My radiator fittings and the braided line showed up. Man do I hate braided line. It sucks to cut, manipulate, and even though I ordered nylon braid it still beat the heck out of my fingers. After battling the assembly of the fittings for a solid few hours, my dad and I prevailed. Makes me very glad I went push-lock for the rest of the lines.
The other brave soul to make through the storm was my scavenge pump. The turbo drain is rather low and is on the verge of being level so I figured better safe than sorry. I whipped up a quick dimpled plate and attached it to the tube front.
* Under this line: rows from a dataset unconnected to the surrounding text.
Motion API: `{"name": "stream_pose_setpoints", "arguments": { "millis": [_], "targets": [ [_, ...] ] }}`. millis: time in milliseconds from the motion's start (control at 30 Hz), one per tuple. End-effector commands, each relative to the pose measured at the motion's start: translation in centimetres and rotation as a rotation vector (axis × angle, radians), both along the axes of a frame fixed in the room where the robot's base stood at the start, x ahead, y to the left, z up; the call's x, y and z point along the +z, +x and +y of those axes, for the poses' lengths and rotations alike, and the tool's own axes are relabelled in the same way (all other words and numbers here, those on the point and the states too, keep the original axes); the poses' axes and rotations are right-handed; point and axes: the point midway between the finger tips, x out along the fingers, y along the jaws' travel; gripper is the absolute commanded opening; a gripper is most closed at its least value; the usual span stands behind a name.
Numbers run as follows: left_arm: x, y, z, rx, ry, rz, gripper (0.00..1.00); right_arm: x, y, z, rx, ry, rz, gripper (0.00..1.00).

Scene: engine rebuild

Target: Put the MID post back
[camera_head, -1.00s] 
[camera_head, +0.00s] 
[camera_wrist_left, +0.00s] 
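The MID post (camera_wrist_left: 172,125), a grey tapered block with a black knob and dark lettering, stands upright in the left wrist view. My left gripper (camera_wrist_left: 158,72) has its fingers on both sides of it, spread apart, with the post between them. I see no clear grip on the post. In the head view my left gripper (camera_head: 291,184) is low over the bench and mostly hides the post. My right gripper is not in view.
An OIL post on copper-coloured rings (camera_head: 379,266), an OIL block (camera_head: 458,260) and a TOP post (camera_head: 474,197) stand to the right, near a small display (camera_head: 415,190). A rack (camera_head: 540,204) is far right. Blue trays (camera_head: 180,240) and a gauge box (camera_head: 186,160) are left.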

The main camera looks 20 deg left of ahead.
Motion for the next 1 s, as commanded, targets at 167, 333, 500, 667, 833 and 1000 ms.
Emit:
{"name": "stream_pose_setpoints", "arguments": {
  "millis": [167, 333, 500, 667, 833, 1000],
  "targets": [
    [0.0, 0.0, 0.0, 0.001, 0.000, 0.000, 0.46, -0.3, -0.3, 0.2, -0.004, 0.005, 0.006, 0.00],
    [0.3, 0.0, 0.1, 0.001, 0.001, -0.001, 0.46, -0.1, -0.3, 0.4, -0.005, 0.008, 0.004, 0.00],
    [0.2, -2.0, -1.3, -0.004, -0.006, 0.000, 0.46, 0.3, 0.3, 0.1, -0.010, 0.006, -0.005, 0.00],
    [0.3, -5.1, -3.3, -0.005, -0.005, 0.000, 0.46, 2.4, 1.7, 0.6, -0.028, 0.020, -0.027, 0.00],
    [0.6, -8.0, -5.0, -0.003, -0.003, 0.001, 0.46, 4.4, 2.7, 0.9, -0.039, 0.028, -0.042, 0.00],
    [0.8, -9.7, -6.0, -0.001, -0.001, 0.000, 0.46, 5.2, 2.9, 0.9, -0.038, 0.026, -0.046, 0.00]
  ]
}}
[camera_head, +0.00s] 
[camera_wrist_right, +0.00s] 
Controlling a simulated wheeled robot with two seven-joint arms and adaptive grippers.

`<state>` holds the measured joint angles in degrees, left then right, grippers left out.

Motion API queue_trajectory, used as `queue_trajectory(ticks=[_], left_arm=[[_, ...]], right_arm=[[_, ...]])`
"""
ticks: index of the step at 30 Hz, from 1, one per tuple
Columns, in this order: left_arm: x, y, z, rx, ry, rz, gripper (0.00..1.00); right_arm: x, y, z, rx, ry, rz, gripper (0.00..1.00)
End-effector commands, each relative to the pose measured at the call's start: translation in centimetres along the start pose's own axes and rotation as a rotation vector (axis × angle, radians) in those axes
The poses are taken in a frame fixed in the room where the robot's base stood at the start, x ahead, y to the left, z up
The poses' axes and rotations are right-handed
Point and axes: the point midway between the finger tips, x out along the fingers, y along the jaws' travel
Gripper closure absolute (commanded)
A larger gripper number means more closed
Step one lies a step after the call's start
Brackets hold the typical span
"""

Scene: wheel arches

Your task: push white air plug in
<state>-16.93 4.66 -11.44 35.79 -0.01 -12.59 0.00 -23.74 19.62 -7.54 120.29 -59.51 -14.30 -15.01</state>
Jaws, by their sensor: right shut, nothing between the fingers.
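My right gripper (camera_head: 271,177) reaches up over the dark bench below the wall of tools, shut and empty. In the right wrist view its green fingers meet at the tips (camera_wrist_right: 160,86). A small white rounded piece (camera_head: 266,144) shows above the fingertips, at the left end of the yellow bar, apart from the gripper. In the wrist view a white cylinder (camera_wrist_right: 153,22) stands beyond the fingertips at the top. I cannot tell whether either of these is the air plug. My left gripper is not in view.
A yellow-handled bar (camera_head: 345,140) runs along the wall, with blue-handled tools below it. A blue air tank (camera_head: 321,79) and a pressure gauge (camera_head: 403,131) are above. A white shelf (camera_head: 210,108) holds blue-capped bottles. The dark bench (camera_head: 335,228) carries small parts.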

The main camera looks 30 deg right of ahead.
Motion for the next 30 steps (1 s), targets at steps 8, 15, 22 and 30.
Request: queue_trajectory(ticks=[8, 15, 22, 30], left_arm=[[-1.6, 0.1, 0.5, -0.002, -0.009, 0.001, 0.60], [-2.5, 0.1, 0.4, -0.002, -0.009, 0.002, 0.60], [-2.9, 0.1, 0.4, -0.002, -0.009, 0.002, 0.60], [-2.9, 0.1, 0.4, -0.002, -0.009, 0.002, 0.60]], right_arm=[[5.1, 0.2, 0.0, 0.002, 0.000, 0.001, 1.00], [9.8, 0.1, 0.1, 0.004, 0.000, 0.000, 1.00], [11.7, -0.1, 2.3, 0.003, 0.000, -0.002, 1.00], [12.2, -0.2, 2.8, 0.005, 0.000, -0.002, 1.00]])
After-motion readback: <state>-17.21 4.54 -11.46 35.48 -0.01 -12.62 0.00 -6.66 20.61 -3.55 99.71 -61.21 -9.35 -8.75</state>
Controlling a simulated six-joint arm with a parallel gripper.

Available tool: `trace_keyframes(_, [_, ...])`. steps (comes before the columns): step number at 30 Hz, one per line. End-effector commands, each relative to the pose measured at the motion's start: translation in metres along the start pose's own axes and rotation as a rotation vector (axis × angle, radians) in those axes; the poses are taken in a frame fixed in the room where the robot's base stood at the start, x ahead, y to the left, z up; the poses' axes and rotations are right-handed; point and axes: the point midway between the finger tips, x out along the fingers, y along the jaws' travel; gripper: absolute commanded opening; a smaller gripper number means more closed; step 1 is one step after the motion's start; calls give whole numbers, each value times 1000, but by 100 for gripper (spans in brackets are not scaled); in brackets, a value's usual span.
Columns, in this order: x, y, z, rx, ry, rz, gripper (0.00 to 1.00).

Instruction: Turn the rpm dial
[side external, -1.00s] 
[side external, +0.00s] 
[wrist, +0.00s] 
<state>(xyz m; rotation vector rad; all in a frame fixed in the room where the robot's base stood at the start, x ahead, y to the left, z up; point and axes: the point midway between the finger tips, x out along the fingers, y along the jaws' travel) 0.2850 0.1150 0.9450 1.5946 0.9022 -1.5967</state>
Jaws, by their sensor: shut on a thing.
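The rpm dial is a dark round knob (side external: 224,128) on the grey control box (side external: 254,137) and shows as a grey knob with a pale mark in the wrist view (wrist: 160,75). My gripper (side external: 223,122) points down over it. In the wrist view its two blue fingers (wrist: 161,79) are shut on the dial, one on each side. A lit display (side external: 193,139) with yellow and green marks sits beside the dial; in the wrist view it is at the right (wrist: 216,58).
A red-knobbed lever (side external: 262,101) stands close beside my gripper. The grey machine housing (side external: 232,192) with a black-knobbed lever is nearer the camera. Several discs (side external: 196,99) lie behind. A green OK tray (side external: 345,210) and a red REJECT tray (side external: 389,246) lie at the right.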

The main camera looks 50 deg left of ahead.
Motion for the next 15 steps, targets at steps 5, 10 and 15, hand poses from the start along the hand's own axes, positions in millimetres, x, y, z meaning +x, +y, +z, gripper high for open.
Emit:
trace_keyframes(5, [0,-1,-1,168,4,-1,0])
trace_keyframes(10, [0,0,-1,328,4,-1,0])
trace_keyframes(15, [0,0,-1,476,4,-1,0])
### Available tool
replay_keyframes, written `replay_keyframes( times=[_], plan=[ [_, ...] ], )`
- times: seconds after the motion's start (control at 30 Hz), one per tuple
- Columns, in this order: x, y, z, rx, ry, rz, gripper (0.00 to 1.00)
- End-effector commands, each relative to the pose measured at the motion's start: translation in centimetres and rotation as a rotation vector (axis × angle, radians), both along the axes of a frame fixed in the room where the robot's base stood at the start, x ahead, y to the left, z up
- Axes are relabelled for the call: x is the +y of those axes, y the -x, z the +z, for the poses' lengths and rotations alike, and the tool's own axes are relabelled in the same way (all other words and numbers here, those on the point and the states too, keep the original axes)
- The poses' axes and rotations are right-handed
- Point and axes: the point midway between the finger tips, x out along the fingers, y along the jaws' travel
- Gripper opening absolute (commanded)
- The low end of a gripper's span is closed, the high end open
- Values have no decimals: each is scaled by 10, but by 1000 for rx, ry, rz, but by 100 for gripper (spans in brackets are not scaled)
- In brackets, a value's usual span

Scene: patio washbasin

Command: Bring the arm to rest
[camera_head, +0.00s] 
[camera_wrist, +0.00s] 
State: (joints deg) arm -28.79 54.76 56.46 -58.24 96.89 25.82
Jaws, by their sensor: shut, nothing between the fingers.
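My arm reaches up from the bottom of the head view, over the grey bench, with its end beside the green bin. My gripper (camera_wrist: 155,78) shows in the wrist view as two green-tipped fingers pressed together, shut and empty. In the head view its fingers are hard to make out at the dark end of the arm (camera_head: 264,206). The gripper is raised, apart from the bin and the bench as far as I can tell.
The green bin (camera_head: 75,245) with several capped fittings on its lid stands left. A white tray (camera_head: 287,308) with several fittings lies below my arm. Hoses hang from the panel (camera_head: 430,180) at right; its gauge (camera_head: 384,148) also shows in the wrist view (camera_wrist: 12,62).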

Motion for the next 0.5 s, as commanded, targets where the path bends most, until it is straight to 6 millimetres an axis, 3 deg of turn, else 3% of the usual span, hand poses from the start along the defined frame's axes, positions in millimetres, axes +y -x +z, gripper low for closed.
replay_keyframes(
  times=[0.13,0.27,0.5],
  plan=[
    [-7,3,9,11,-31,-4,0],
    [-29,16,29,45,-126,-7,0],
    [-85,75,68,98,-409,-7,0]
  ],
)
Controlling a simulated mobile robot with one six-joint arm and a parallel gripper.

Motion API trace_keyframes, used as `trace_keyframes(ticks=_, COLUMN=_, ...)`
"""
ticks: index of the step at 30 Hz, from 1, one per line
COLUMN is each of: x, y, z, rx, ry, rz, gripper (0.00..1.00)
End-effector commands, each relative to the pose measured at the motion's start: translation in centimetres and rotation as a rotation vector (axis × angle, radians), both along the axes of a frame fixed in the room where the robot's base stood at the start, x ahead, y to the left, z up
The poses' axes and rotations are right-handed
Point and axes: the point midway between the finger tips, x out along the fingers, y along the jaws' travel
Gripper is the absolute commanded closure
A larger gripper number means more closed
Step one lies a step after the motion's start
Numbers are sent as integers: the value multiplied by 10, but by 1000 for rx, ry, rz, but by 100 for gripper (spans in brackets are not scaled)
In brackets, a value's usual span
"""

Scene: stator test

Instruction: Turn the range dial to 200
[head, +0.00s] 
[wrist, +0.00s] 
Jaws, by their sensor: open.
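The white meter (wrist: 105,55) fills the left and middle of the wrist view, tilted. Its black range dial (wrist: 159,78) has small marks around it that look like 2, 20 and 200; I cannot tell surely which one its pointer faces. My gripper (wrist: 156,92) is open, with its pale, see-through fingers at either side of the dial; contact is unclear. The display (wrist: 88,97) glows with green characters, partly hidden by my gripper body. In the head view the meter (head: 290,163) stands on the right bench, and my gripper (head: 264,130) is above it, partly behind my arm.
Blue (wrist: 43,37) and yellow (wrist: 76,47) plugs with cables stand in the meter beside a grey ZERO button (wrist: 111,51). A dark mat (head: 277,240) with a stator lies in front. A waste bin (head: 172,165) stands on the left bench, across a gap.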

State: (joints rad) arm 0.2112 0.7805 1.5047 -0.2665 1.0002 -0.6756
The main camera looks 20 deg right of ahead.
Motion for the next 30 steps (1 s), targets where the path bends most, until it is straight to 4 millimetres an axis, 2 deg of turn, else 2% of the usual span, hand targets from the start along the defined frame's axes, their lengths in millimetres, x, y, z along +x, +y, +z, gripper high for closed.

It's rubber mounted so hopefully the noise is kept to a minimum.
I also made a trip to the local pick and pull. I scored an oil cap, coil bracket hardware, throttle body nuts, and steam vents for a solid 5$.
My radiator fittings and the braided line showed up. Man do I hate braided line. It sucks to cut, manipulate, and even though I ordered nylon braid it still beat the heck out of my fingers. After battling the assembly of the fittings for a solid few hours, my dad and I prevailed. Makes me very glad I went push-lock for the rest of the lines.
The other brave soul to make through the storm was my scavenge pump. The turbo drain is rather low and is on the verge of being level so I figured better safe than sorry. I whipped up a quick dimpled plate and attached it to the tube front. It's rubber mounted so hopefully the noise is kept to a minimum.
I also made a trip to the local pick and pull. I scored an oil cap, coil bracket hardware, throttle body nuts, and steam vents for a solid 5$.